Given records start

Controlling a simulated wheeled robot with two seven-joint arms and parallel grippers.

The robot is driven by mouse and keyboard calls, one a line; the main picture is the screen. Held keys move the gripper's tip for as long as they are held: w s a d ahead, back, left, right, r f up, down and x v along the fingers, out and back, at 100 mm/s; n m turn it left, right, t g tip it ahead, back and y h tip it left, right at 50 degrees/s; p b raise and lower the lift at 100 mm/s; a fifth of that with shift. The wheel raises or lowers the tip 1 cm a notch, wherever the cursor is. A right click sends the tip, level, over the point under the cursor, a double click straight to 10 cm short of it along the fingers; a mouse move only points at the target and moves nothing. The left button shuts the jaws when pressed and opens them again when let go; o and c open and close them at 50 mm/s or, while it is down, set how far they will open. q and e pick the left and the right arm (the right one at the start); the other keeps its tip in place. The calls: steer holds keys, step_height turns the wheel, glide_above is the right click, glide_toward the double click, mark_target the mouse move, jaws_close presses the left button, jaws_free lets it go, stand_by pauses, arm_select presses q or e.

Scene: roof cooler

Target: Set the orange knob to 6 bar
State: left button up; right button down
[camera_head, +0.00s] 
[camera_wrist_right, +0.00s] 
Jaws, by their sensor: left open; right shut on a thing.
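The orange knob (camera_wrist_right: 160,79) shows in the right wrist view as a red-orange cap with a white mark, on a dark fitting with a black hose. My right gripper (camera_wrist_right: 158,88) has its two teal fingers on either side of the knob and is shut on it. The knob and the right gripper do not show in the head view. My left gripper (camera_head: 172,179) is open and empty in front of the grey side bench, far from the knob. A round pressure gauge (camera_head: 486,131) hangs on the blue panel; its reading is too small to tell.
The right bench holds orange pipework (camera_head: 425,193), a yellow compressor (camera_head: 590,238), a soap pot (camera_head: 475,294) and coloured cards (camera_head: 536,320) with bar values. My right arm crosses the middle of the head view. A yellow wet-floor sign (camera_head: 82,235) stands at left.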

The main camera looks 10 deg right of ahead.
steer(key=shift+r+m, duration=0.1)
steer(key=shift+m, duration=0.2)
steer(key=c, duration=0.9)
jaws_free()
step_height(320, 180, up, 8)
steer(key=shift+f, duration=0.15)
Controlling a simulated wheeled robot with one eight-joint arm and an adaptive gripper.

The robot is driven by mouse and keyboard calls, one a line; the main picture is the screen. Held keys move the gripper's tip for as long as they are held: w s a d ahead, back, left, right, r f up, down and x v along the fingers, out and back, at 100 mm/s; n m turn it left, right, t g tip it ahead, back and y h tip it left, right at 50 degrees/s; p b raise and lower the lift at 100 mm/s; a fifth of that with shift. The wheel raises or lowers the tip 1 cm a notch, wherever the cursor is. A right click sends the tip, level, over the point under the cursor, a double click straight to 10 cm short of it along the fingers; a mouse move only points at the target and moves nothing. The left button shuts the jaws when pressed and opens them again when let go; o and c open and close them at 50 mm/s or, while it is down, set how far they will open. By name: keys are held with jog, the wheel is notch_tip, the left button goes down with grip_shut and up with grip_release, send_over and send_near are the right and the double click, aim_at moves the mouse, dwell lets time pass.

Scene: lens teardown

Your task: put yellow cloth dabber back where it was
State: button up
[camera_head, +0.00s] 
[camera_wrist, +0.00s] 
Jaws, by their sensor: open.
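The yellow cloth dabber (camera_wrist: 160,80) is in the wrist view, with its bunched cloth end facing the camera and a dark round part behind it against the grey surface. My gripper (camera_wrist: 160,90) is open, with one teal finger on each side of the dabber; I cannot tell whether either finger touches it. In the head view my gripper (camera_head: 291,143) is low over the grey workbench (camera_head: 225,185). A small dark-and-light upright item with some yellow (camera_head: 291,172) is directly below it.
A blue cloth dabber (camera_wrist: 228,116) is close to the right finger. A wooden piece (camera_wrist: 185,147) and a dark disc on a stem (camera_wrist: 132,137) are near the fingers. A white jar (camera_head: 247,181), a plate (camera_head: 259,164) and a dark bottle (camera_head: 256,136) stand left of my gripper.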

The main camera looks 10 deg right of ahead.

Given records end

### Stated exercise
Which lines contain the word "Scene"? Return each of them.

### Solved exercise
Scene: roof cooler
Scene: lens teardown

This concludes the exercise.